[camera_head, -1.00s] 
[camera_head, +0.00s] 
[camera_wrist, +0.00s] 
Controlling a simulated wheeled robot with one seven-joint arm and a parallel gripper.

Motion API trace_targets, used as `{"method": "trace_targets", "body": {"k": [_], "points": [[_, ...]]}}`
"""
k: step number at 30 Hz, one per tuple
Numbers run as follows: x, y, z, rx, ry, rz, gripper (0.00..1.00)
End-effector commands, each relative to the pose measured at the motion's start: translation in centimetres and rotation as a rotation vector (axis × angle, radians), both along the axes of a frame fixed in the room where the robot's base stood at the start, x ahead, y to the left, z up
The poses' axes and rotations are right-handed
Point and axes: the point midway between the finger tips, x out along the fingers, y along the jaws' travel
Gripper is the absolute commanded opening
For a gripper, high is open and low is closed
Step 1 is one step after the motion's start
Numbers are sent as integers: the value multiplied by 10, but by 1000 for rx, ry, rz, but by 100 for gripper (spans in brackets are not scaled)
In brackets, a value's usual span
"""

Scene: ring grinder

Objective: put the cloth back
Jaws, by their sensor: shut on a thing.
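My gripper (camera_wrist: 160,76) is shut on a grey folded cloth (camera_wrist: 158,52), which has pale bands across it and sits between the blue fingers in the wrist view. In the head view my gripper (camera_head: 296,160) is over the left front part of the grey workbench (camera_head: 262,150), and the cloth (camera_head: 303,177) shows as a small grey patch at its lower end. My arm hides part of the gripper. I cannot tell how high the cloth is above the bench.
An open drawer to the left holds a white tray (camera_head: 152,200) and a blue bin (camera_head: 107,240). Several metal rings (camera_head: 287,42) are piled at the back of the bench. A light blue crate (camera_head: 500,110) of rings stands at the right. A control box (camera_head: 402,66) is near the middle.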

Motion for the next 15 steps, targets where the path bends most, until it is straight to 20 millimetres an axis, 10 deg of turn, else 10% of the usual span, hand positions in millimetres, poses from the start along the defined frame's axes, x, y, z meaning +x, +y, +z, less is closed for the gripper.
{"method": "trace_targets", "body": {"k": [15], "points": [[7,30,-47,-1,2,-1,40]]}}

=== Instructions to follow ===
Print exactly, and only, the lines beginning at the top of the listing and ending at the line with "Objective: put the cloth back".

=== Solution to this task ===
[camera_head, -1.00s] 
[camera_head, +0.00s] 
[camera_wrist, +0.00s] 
Controlling a simulated wheeled robot with one seven-joint arm and a parallel gripper.

Motion API trace_targets, used as `{"method": "trace_targets", "body": {"k": [_], "points": [[_, ...]]}}`
"""
k: step number at 30 Hz, one per tuple
Numbers run as follows: x, y, z, rx, ry, rz, gripper (0.00..1.00)
End-effector commands, each relative to the pose measured at the motion's start: translation in centimetres and rotation as a rotation vector (axis × angle, radians), both along the axes of a frame fixed in the room where the robot's base stood at the start, x ahead, y to the left, z up
The poses' axes and rotations are right-handed
Point and axes: the point midway between the finger tips, x out along the fingers, y along the jaws' travel
Gripper is the absolute commanded opening
For a gripper, high is open and low is closed
Step 1 is one step after the motion's start
Numbers are sent as integers: the value multiplied by 10, but by 1000 for rx, ry, rz, but by 100 for gripper (spans in brackets are not scaled)
In brackets, a value's usual span
"""

Scene: ring grinder

Objective: put the cloth back

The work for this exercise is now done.